Die kapitalistische Wirtschaft sieht Sparen nicht vor. Mögliche Folgen von Austerität stellen ebenfalls soziale Unruhen dar.

"Die Steuern waren ja alle schon einmal da"

Prof. Dr. Richard Precht: "Mit der Einführung des Euro hätte man die Finanzsteuern homogenisieren müssen, damit man sich nicht erpressbar macht."
Foto: Foto Vogt

Eine Finanztransaktionssteuer ist Ihres Erachtens demnach die einzige Lösung des Problems.

In Ergänzung zu Kapitalertragsteuern, Mindestkörperschaftsteuern und Vermögensteuern.

Ist das politisch umsetzbar?

Ja, wenn der Wille da wäre, dann wäre das umsetzbar.

Wie groß ist der Wille?

Das ist tatsächlich die Frage. Die Steuern waren ja alle schon einmal da. England machte die Finanztransaktionssteuer rückgängig, um sich Vorteile zu schaffen. Daraufhin wurde die Steuer auch von anderen europäischen Staaten zurückgezogen. Es fand ein Unterbietungswettbewerb statt. Mit der Einführung des Euro hätte man die Finanzsteuern homogenisieren müssen, damit man sich nicht erpressbar macht.

Sie möchten demnach zu den Standards der Achtzigerjahre zurückkehren?

Damals hat ja eigentlich alles wunderbar funktioniert: Die Staaten waren nicht so haushoch überschuldet und der Börsenhandel ist nicht außer Kontrolle geraten.
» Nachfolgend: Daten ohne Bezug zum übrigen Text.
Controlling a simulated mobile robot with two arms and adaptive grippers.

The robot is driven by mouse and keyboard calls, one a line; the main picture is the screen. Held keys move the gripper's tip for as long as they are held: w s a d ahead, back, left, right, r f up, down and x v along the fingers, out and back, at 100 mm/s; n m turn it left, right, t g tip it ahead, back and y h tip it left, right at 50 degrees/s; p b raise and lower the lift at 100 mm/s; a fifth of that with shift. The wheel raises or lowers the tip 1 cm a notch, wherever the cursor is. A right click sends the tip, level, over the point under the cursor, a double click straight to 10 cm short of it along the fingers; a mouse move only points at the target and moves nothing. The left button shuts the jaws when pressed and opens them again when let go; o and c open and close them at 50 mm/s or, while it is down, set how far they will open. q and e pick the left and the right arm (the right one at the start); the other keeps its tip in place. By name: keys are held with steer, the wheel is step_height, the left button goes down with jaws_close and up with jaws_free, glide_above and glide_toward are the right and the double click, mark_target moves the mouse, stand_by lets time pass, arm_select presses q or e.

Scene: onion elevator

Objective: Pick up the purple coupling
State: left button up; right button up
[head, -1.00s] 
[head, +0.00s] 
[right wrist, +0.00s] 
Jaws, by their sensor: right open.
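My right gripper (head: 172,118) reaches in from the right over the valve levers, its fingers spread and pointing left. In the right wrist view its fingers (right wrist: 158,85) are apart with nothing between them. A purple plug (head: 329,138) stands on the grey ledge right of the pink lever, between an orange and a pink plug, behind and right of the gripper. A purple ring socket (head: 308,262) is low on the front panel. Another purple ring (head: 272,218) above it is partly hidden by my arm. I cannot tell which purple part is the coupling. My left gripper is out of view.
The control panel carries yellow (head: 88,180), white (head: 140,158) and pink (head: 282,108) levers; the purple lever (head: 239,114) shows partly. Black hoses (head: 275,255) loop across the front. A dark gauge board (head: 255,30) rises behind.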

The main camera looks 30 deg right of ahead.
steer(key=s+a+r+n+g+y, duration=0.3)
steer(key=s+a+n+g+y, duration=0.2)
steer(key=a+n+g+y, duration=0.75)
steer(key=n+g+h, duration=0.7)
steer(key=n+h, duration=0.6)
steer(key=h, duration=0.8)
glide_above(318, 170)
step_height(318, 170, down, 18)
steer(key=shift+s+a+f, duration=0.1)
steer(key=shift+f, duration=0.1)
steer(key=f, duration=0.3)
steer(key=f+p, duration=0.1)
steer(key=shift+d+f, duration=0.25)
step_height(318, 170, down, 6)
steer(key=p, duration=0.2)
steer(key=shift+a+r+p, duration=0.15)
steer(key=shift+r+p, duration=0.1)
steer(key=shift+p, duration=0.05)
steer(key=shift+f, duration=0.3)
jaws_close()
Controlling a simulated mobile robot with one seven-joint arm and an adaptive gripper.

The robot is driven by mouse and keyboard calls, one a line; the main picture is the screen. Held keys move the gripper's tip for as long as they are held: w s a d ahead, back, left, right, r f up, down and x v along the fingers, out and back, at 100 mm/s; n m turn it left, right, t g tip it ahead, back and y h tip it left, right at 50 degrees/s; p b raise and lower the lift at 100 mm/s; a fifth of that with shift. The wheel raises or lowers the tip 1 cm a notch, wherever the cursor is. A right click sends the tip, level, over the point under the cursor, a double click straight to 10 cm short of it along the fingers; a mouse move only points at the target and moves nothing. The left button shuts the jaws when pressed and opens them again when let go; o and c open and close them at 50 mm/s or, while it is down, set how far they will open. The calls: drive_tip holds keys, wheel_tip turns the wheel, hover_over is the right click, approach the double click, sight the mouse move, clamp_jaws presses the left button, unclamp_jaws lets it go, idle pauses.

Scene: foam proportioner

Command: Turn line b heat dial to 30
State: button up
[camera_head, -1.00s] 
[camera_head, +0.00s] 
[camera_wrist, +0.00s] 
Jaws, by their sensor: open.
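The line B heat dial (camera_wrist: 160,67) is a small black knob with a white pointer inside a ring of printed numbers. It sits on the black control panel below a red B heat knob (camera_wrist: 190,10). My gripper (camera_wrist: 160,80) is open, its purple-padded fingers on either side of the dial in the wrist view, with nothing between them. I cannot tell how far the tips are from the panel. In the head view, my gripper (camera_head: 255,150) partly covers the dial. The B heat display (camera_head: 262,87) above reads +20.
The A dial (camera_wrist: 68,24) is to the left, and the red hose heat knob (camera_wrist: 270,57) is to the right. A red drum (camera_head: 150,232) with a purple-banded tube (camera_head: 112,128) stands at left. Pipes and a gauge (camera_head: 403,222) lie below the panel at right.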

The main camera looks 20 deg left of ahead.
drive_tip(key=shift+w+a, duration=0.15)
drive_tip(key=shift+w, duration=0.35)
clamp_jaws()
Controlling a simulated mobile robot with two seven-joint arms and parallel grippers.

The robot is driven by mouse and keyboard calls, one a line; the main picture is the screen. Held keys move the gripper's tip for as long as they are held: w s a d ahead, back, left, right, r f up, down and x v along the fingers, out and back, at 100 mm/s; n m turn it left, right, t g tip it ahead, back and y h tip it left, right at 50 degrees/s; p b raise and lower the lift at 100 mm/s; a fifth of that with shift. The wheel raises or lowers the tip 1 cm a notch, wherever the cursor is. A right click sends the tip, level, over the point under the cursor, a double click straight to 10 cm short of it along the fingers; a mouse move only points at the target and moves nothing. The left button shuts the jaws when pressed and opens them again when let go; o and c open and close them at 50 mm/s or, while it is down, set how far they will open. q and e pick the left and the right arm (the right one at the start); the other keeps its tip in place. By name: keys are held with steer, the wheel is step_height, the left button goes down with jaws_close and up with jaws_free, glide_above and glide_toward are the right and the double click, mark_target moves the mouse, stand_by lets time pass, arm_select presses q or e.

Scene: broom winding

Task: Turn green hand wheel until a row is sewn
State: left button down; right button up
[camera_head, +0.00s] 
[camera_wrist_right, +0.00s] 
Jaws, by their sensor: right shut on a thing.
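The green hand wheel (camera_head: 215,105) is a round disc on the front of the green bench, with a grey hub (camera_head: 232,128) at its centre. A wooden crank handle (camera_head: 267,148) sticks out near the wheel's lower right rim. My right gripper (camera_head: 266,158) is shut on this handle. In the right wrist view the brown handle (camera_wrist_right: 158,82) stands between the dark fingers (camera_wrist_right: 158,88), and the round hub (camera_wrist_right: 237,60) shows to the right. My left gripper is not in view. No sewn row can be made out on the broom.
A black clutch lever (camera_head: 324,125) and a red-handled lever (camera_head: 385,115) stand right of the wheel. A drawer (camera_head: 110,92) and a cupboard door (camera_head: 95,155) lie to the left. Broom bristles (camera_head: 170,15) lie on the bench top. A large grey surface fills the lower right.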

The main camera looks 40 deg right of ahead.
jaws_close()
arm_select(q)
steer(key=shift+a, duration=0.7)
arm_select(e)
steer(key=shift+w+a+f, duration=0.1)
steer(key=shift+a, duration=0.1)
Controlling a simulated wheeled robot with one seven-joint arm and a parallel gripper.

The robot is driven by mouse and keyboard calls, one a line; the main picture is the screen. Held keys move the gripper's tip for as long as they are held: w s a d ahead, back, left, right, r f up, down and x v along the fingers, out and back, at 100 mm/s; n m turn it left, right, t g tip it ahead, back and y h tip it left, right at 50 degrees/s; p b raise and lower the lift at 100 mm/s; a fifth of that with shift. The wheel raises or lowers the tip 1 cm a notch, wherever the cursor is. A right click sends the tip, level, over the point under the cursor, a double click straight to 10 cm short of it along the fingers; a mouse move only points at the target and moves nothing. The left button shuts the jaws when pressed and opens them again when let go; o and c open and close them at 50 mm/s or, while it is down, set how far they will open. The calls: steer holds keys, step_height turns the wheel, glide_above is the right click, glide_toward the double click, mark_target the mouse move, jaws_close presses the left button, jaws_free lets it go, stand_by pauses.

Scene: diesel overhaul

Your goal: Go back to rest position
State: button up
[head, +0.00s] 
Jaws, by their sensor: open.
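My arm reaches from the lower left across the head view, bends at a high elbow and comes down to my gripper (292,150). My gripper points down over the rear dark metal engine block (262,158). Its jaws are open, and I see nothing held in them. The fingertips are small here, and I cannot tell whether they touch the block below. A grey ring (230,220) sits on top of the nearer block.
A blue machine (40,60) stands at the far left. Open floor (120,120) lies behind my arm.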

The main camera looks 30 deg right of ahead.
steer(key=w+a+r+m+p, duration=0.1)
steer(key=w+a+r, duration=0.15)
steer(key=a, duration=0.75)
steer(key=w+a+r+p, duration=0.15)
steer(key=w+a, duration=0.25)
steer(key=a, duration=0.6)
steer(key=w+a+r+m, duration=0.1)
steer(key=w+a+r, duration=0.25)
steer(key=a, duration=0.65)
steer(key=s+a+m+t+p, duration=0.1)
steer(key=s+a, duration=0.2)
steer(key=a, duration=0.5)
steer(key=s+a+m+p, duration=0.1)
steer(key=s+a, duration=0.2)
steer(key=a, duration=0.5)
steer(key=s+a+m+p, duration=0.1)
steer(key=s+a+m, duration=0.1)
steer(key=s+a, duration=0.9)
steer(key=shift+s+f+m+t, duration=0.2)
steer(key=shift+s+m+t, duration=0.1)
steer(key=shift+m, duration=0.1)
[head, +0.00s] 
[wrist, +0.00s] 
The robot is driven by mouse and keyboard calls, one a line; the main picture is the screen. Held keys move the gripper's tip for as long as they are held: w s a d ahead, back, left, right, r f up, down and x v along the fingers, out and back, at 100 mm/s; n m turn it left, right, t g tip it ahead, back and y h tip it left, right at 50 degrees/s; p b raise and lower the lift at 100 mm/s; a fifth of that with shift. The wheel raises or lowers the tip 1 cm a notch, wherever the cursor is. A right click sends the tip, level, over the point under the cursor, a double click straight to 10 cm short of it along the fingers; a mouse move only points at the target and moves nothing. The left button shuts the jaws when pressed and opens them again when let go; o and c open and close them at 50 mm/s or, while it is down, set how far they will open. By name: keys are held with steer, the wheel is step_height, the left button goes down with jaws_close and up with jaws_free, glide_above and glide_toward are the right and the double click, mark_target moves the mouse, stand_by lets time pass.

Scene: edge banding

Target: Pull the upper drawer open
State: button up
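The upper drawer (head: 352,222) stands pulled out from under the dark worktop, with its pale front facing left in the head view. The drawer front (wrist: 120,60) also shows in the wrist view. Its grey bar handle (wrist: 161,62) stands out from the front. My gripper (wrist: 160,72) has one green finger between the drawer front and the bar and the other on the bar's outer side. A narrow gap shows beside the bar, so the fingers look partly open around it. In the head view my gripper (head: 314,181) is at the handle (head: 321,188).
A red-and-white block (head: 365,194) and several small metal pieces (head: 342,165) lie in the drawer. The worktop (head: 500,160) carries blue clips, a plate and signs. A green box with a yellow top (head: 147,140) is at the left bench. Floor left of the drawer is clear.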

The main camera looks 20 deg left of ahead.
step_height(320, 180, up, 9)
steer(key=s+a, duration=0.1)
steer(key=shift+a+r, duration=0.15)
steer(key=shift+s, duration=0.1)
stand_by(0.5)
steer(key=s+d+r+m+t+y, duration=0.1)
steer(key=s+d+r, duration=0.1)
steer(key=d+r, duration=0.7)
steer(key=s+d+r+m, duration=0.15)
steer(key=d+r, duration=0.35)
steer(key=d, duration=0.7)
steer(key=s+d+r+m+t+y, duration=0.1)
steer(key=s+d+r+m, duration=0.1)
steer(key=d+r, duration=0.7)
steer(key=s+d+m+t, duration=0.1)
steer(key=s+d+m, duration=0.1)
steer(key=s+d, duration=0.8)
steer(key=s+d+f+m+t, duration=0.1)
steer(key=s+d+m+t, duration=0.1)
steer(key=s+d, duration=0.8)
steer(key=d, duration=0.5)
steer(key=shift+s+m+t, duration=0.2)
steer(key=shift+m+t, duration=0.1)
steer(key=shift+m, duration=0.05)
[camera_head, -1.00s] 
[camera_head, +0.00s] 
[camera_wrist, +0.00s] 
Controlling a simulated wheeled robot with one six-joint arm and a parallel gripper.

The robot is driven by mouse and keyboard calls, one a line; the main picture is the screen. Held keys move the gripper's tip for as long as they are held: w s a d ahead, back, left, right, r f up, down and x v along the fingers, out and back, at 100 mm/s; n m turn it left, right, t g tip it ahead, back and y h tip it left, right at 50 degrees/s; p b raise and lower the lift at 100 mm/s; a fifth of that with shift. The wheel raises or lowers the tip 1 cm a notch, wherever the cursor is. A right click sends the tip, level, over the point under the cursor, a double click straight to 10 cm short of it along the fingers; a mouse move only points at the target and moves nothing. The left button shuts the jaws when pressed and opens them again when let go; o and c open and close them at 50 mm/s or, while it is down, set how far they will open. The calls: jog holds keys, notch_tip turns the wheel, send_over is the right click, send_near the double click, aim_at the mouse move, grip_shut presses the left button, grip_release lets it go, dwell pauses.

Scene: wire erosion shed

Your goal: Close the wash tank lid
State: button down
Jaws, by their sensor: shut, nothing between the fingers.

Können wir überhaupt wieder dahin zurück?

Ich glaube, dass wir das schon schaffen, solange wir keinen nationalen Alleingang unternehmen. Ich glaube dies aus einem Grund: Es hat noch nie einen Fortschritt der Menschheit dadurch gegeben, dass sich 30 Regierungschefs getroffen und sich moralisch auf irgendetwas verständigt haben. So wurde weder die Sklaverei noch die Kinderarbeit abgeschafft. Und so erhielten die Frauen auch nicht das Wahlrecht. Vielmehr fängt einer an, wodurch Druck in den anderen Ländern entsteht. Auf diese Weise sind alle wichtigen sozialen Revolutionen erfolgt. Und das wird auch hier so sein.

Wissen das unsere Politiker?

Die Politik findet die gerade vorgeschlagenen Steuern zwar alle gut, aber die anderen sollen eben auch mitmachen. Es geht aber darum, damit anzufangen. Und wenn wir es nicht tun, dann machen es eben die Franzosen. Und dann wird hoffentlich der Druck so groß, dass wir nachziehen.